Another case is to change the representation of some fields: serialize json to string, split values and so on.

import json
from typing import List

from dataclasses import dataclass

from dataclass_factory import Schema, Factory


@dataclass
class Data:
    items: List[str]
    name: str


def post_serialize(data):
    data["items"] = json.dumps(data["items"])
    return data


def pre_parse(data):
    data["items"] = json.loads(data["items"])
    return data


def post_parse(data: Data) -> Data:
    if not data.name:
        raise ValueError("Name must not be empty")
    return data


data_schema = Schema[Data](
    post_serialize=post_serialize,
    pre_parse=pre_parse,
    post_parse=post_parse,
)
factory = Factory(schemas={Data: data_schema})

data = Data(['a', 'b'], 'My Name')
serialized = {'items': '["a", "b"]', 'name': 'My Name'}
assert factory.dump(data) == serialized
assert factory.load(serialized, Data) == data

try:
    factory.load({'items': '[]', 'name': ''}, Data)
except ValueError as e:
    print("Error detected:", e)  # Error detected: Name must not be empty

Schema inheritance

In some cases, it might be useful to subclass Schema instead of just creating instances normally.

from typing import Any

from dataclasses import dataclass

import dataclass_factory
from dataclass_factory import Schema


@dataclass
class Book:
    title: str
    price: int
    _author: str = "Unknown author"


data = {
    "title": "Fahrenheit 451",
    "price": 100,
}


class DataSchema(Schema[Any]):
    skip_internal = True

    def post_parse(self, data):
        print("parsing done")
        return data


factory = dataclass_factory.Factory(schemas={Book: DataSchema(trim_trailing_underscore=False)})

book: Book = factory.load(data, Book)  # Same as Book(title="Fahrenheit 451", price=100)
serialized = factory.dump(book)

Note

In versions <2.9: Factory created a copy of a schema for each type filling in missed args. If you need to get access to some data in schema, get a working instance of the schema with Factory.schema method

Note

Single schema instance can be used multiple time simultaneously because of multithreading or recursive structures. Be careful modifying data in the schema

Json-schema

You can generate json schema for your classes.

Note that factory does it lazily and caches the result. So, if you need definitions for all of your classes, create schema for each top-level class using the json_schema method and then collect all definitions using json_schema_definitions

import json
from enum import Enum
from typing import Dict, Union

from dataclasses import dataclass, field

from dataclass_factory import Factory, Schema


class A(Enum):
    X = "x"
    Y = 1


@dataclass
class Data:
    a: A
    dict_: Dict[str, Union[int, float]]
    dictw_: Dict[str, Union[int, float]] = field(default_factory=dict)
    optional_num: int = 0


factory = Factory(schemas={A: Schema(description="My super `A` class")})
print(json.dumps(factory.json_schema(Data), indent=2))
print(json.dumps(factory.json_schema_definitions(), indent=2))

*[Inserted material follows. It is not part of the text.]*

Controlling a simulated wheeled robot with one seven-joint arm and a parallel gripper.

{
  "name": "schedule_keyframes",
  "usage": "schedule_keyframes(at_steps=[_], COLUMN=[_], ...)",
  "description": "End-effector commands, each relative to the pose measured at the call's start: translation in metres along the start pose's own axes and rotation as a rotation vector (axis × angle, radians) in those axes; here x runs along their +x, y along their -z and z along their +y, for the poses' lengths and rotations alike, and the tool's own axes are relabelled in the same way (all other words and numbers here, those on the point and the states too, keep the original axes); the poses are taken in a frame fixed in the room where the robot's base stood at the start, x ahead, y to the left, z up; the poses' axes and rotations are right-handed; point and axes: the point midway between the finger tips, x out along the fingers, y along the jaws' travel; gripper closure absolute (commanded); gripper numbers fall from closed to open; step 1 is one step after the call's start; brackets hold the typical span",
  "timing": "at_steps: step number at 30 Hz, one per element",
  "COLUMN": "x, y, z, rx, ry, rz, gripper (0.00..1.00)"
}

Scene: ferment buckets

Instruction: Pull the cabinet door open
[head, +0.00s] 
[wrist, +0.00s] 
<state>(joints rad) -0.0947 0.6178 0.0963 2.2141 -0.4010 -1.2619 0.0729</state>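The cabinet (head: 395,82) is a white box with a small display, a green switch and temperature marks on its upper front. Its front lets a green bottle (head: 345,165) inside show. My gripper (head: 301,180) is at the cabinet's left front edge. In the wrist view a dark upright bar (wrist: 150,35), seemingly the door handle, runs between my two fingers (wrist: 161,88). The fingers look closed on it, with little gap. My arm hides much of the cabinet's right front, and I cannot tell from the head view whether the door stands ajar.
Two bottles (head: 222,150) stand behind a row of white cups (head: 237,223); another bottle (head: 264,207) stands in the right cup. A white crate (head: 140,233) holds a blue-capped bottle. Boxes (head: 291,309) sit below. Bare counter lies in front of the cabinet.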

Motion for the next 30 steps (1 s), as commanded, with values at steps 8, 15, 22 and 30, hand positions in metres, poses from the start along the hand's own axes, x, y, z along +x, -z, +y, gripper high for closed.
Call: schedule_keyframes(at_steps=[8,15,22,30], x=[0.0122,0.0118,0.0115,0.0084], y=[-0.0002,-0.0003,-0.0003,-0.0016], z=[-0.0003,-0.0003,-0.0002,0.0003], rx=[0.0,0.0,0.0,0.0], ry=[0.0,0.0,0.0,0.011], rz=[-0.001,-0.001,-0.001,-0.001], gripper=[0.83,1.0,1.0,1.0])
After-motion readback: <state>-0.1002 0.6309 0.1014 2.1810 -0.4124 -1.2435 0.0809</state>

Result of json_schema call is

{
  "title": "Data",
  "type": "object",
  "properties": {
    "a": {
      "$ref": "#/definitions/A"
    },
    "dict": {
      "$ref": "#/definitions/typing.Dict[str, typing.Union[int, float]]"
    },
    "dictw": {
      "$ref": "#/definitions/typing.Dict[str, typing.Union[int, float]]",
      "default": {}
    },
    "optional_num": {
      "type": "integer",
      "default": 0
    }
  },
  "additionalProperties": true,
  "required": [
    "a",
    "dict"
  ]
}

Result of json_schema_definitions call is

{
  "definitions": {
    "A": {
      "title": "A",
      "description": "My super `A` class",
      "enum": [
        "x",
        1
      ]
    },
    "typing.Union[int, float]": {
      "title": "typing.Union[int, float]",
      "anyOf": [
        {
          "type": "integer"
        },
        {
          "type": "number"
        }
      ]
    },
    "typing.Dict[str, typing.Union[int, float]]": {
      "title": "typing.Dict[str, typing.Union[int, float]]",
      "type": "object",
      "additionalProperties": {
        "$ref": "#/definitions/typing.Union[int, float]"
      }
    },
    "Data": {
      "title": "Data",
      "type": "object",
      "properties": {
        "a": {
          "$ref": "#/definitions/A"
        },
        "dict": {
          "$ref": "#/definitions/typing.Dict[str, typing.Union[int, float]]"
        },
        "dictw": {
          "$ref": "#/definitions/typing.Dict[str, typing.Union[int, float]]",
          "default": {}
        },
        "optional_num": {
          "type": "integer",
          "default": 0
        }
      },
      "additionalProperties": true,
      "required": [
        "a",
        "dict"
      ]
    }
  }
}

Note

Not all features of dataclass factory are supported currently. You cannot generate json-schema if you use structure-flattening, additional parsing of unknown fields or init-based parsing. Also, if you have custom parsers or pre-parse step, schema might be incorrect.